I did try and install the GTX275 into Qui-Gon during the week but had a problem. The card just fits (there is about 1cm from the end of the card to the drive bays at the front of the computer). Unfortunately there are a whole bunch of connectors on the edge of the motherboard that it seems to sit on top of. It looks like it might have to wait until another machine comes along before I can use it.
KVM and case fans
The 25 foot KVM cable arrived during the week. I have now plugged in Maul to the new KVM even though its around the other side of the room. Suprisingly I can now use a PS/2 mouse, which the old KVM seemed unable to do.
I also picked up a bunch of Noctua 92mm case fans. I have 5 quaddies at the moment and only 3 of them have case fans. I'll be installing one this weekend for the machine that has a GTS250.

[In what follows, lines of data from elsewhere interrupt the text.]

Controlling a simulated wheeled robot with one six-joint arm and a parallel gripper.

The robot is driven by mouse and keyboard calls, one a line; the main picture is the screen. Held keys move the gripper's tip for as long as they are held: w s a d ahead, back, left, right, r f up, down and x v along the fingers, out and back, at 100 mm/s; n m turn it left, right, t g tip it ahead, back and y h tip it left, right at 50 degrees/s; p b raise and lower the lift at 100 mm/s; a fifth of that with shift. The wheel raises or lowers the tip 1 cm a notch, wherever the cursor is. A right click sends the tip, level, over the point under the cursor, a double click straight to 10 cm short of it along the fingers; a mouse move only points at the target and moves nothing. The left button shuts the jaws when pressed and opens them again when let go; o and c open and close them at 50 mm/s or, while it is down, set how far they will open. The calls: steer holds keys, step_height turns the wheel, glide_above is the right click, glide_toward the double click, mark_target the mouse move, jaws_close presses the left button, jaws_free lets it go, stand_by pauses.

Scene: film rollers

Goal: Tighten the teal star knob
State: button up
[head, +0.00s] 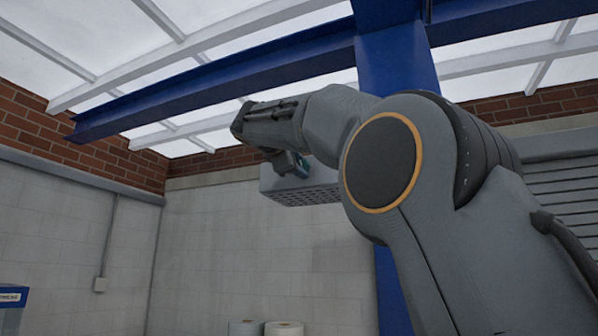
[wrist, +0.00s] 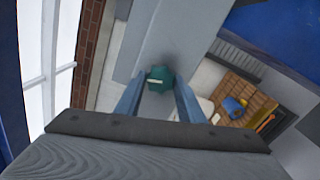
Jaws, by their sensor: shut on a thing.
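The teal star knob (wrist: 160,79) shows in the wrist view between the two blue fingers of my gripper (wrist: 158,92), with a pale mark on its face. The fingers are shut on the knob. A bit of teal (head: 301,163) shows between the fingers there. Most of the knob is hidden in the head view.
A blue steel column (head: 400,65) and a blue beam (head: 215,80) stand close behind my arm. White rolls (head: 284,328) stand low by the pale block wall. The wrist view shows a wooden pallet (wrist: 250,88) with a blue object (wrist: 234,106) on it below.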

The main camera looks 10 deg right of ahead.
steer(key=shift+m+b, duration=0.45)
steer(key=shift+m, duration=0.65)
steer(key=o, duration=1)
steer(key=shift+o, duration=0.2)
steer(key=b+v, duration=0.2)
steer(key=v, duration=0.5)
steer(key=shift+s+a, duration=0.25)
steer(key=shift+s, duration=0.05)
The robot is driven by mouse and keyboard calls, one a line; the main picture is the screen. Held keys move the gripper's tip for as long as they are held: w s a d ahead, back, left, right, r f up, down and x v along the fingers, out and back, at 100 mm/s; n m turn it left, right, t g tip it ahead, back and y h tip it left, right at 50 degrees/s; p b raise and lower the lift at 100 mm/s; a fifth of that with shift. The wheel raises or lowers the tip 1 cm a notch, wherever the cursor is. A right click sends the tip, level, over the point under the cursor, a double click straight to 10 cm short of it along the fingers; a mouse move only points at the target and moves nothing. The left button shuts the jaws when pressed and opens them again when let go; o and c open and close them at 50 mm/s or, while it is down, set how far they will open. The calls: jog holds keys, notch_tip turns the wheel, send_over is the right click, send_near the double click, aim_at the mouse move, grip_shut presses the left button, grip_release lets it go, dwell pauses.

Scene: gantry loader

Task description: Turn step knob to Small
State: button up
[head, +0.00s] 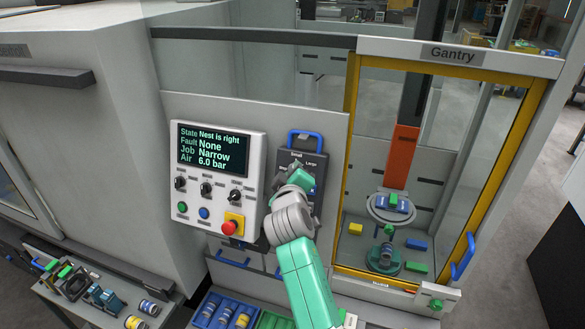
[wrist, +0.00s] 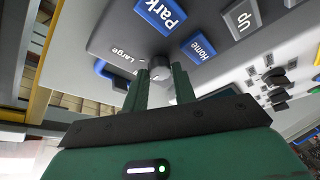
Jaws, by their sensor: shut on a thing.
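The step knob (wrist: 160,68) is a small dark round knob on a grey pendant face (wrist: 112,42). In the wrist view it sits between the tips of my gripper's two green fingers (wrist: 160,80), which are shut on it. The word Large is printed beside the knob. The knob's pointer is hidden, so I cannot tell its setting. In the head view the dark pendant (head: 318,163) hangs on the panel under a blue handle, with Small and Large lettered near its top. My gripper (head: 300,181) covers the knob there.
Blue Park (wrist: 160,14) and Home (wrist: 199,50) buttons and a grey Up button (wrist: 242,19) lie close to the fingers. A control panel (head: 258,165) with a screen, knobs and a red stop button is left of the pendant. The yellow-framed gantry door (head: 350,110) is right.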

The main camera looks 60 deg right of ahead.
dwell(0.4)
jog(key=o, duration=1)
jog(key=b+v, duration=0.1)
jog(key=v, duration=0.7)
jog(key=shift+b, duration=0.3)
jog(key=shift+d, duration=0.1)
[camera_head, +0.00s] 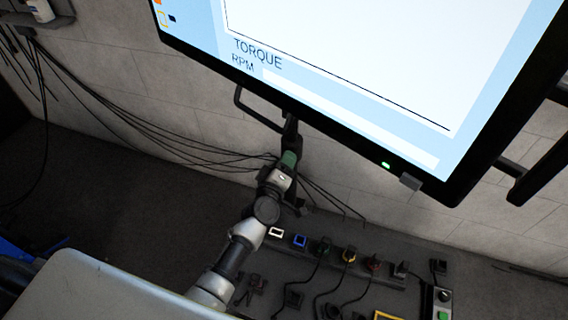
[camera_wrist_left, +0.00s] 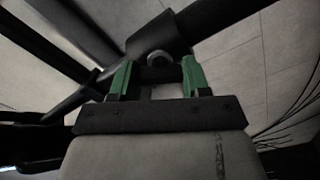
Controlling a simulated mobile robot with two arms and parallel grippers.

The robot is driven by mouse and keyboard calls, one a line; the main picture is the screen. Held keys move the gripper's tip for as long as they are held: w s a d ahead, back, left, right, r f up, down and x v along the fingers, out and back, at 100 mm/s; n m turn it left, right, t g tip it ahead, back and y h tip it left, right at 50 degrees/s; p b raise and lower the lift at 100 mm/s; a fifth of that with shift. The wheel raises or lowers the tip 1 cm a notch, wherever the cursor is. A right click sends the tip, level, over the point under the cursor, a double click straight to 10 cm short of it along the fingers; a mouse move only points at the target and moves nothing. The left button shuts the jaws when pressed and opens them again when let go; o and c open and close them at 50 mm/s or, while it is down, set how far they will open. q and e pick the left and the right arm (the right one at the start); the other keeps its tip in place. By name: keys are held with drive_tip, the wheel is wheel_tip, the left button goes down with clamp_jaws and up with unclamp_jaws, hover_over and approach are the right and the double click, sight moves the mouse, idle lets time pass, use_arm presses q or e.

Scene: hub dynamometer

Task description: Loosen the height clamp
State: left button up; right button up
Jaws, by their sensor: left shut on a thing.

While I was in the computer shop I was told that there are some price cuts coming from Intel, so they will try and reprice my quote for 4 x i7 machines.
04 July 2009
This is really good because the VLAR and VHAR work units take forever to run on cuda, but run as normal on the CPU. I've installed it on all my cuda machines after 1st testing it on one machine.
I have Qui-Gon running out its cache of cuda work. I will put the 700w power supply and the GTX275 in there. That will free up a 500w power supply and GTS250 for Yoda. I haven't upgraded Yoda as its still having issues with cpu cooling. I need to get ACER out to look at it. If I don't upgrade Yoda then I haven't voided my 3 year warranty.
I am still waiting on the 25 foot KVM cable for the Belkin to arrive, but its not urgent as I have an old screen and keyboard/mouse on Maul at the moment.